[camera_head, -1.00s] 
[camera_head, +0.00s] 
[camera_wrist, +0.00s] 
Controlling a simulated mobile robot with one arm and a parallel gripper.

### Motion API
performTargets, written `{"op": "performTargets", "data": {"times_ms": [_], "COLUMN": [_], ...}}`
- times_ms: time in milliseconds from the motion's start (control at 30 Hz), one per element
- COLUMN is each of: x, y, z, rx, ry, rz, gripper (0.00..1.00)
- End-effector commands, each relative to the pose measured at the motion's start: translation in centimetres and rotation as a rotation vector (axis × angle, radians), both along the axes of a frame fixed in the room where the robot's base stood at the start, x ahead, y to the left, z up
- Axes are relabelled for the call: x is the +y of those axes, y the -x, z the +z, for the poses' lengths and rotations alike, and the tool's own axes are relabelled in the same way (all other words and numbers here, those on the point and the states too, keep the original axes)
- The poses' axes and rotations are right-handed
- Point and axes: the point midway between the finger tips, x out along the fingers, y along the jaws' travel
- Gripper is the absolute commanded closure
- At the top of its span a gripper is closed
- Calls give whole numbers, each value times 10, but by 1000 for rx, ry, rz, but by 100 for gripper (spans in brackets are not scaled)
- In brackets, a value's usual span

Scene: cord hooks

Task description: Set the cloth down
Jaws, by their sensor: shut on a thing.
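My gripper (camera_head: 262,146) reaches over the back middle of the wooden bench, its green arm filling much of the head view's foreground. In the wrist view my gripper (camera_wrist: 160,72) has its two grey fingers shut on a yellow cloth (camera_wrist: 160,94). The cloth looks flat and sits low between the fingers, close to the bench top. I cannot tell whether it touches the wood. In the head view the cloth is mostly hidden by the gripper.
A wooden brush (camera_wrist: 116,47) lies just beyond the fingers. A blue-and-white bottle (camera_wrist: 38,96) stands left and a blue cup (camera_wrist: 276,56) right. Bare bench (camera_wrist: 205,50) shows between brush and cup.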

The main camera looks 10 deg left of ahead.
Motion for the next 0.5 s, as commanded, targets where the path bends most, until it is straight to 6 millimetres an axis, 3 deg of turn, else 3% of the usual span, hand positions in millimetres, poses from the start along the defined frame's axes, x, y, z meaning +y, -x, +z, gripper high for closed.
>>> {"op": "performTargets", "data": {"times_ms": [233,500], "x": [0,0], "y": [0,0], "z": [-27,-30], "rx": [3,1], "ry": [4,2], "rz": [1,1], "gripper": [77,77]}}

_ _ _ _

§ Given request
Reproduce all of the data exactly as given.

§ The response
[camera_head, -1.00s] 
[camera_head, +0.00s] 
[camera_wrist, +0.00s] 
Controlling a simulated mobile robot with one arm and a parallel gripper.

### Motion API
performTargets, written `{"op": "performTargets", "data": {"times_ms": [_], "COLUMN": [_], ...}}`
- times_ms: time in milliseconds from the motion's start (control at 30 Hz), one per element
- COLUMN is each of: x, y, z, rx, ry, rz, gripper (0.00..1.00)
- End-effector commands, each relative to the pose measured at the motion's start: translation in centimetres and rotation as a rotation vector (axis × angle, radians), both along the axes of a frame fixed in the room where the robot's base stood at the start, x ahead, y to the left, z up
- Axes are relabelled for the call: x is the +y of those axes, y the -x, z the +z, for the poses' lengths and rotations alike, and the tool's own axes are relabelled in the same way (all other words and numbers here, those on the point and the states too, keep the original axes)
- The poses' axes and rotations are right-handed
- Point and axes: the point midway between the finger tips, x out along the fingers, y along the jaws' travel
- Gripper is the absolute commanded closure
- At the top of its span a gripper is closed
- Calls give whole numbers, each value times 10, but by 1000 for rx, ry, rz, but by 100 for gripper (spans in brackets are not scaled)
- In brackets, a value's usual span

Scene: cord hooks

Task description: Set the cloth down
Jaws, by their sensor: shut on a thing.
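My gripper (camera_head: 262,146) reaches over the back middle of the wooden bench, its green arm filling much of the head view's foreground. In the wrist view my gripper (camera_wrist: 160,72) has its two grey fingers shut on a yellow cloth (camera_wrist: 160,94). The cloth looks flat and sits low between the fingers, close to the bench top. I cannot tell whether it touches the wood. In the head view the cloth is mostly hidden by the gripper.
A wooden brush (camera_wrist: 116,47) lies just beyond the fingers. A blue-and-white bottle (camera_wrist: 38,96) stands left and a blue cup (camera_wrist: 276,56) right. Bare bench (camera_wrist: 205,50) shows between brush and cup.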

The main camera looks 10 deg left of ahead.
Motion for the next 0.5 s, as commanded, targets where the path bends most, until it is straight to 6 millimetres an axis, 3 deg of turn, else 3% of the usual span, hand positions in millimetres, poses from the start along the defined frame's axes, x, y, z meaning +y, -x, +z, gripper high for closed.
>>> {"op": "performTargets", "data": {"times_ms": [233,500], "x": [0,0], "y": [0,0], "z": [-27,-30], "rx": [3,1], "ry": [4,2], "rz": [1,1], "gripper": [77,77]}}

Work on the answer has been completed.